There will be further opposition to an Interruptible Electricity Service (IES) from the natural gas industry. The natural gas industry will argue before the Ontario Energy Board (OEB) that implementation of an IES market will cause the average delivered price per GJ of natural gas for small consumers to increase.

The cost of natural gas to a consumer has two main components, a commodity charge and a delivery charge. The delivery charge is a fraction of the entire natural gas network operating cost that is allocated to small consumers in proportion to each consumer's GJ of natural gas consumed. Implementation of IES electricity rates will reduce the network wide number of GJ consumed without reducing the natural gas distribution network operating cost. Hence the delivery cost per GJ of natural gas to small consumers will increase.

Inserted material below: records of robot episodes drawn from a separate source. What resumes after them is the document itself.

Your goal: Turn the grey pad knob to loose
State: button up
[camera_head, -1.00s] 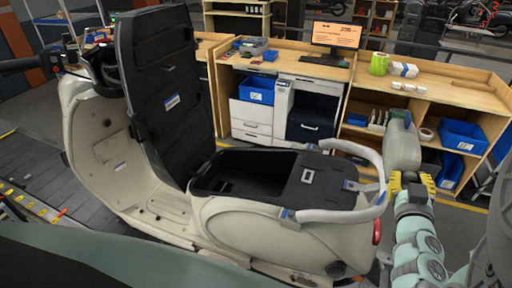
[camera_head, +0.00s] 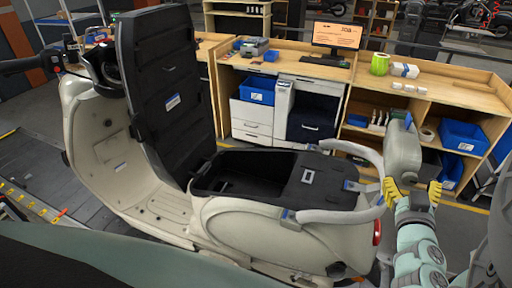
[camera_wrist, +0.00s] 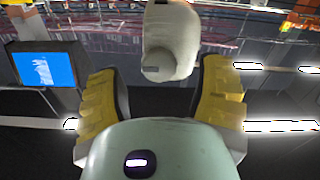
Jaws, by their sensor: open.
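The grey pad (camera_head: 403,152) stands upright at the rear of the scooter's grab rail (camera_head: 345,214), on the right in the head view. A small blue part shows at its top edge. In the wrist view a pale grey block (camera_wrist: 172,38), which looks like the pad, is ahead of the fingers and between them in the picture.
The cream scooter (camera_head: 270,230) has its black seat lid (camera_head: 165,90) raised, left of my arm. A wooden bench (camera_head: 460,90) with blue bins (camera_head: 463,136) stands behind the pad. A blue screen (camera_wrist: 47,70) shows at left in the wrist view.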

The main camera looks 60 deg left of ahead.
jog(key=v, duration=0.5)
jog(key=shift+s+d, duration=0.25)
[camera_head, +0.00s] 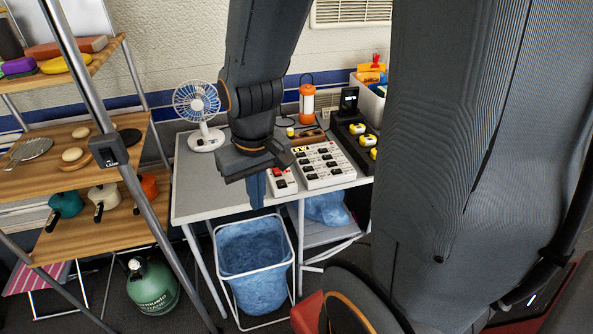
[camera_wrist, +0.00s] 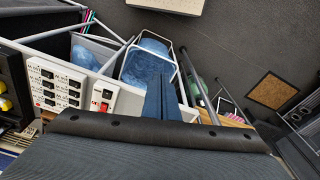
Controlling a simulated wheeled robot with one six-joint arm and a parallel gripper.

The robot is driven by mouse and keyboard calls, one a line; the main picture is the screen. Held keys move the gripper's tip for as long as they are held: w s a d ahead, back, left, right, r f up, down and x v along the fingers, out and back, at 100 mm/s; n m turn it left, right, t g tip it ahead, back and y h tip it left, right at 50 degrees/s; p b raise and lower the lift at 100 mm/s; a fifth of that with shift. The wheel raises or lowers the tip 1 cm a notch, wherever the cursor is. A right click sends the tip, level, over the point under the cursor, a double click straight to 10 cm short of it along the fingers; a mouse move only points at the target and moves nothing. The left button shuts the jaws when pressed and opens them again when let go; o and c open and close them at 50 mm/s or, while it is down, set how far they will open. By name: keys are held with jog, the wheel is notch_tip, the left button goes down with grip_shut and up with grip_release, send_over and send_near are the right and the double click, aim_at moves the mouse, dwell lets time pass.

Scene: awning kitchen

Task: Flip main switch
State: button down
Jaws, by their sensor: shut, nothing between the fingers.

There is no magic solution to this natural gas delivery cost issue. Amortization of the natural gas piping network and its maintenance costs per GJ are costs that must be borne by natural gas utility investors. The problem of increasing atmospheric CO2 concentration due to combustion of fossil fuels has been well known since the 1970s. Natural gas utility investors will just have to accept that, unless the natural gas distribution piping system is repurposed for distribution of hydrogen, the residual value of the natural gas distribution piping system will decline over the coming years. This issue has potential long term implications for insurance companies and pension funds that invest in natural gas infrastructure.
 

This web page last updated July 7, 2018.